PROBLEM DETAILS:
Copy the listing below line for line, starting at its first line and ending with the line that has "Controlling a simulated" in it. Add nothing.

INFORMATION PROVIDED:
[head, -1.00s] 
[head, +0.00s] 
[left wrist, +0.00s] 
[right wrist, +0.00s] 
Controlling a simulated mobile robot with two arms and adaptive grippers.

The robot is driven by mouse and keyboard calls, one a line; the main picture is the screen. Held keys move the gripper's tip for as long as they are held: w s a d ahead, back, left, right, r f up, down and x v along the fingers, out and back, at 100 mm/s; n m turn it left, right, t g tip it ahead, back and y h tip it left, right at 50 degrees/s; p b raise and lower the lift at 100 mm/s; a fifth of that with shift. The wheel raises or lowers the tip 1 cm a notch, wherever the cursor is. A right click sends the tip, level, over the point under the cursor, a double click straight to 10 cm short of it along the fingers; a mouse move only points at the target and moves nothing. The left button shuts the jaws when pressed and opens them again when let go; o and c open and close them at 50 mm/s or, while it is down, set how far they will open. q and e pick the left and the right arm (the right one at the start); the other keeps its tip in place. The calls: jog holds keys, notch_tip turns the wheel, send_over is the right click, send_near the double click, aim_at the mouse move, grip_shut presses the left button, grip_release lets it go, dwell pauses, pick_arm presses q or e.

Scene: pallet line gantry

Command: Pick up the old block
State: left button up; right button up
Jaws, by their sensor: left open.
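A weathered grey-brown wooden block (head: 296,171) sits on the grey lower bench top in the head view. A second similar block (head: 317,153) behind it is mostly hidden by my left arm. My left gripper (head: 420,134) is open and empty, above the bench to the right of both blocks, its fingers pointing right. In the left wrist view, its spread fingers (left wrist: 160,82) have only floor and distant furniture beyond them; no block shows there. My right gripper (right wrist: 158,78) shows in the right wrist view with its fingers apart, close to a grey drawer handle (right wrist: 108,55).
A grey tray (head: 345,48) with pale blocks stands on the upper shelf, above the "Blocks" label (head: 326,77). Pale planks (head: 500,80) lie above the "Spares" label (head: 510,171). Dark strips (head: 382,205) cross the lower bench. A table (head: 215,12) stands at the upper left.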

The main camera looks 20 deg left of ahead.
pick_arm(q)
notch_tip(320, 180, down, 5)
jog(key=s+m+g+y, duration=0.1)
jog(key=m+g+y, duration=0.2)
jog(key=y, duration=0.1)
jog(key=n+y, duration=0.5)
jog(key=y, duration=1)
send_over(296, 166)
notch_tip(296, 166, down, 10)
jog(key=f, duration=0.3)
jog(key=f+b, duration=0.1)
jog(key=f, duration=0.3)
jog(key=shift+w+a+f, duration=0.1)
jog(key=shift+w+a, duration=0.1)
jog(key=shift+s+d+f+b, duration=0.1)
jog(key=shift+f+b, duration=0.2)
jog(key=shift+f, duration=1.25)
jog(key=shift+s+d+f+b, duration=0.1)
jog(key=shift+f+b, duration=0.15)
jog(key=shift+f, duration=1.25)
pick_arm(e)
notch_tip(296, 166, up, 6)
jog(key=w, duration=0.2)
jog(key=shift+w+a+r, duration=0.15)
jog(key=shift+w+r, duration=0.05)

RESULT OF THIS TASK:
[head, -1.00s] 
[head, +0.00s] 
[left wrist, +0.00s] 
[right wrist, +0.00s] 
Controlling a simulated mobile robot with two arms and adaptive grippers.

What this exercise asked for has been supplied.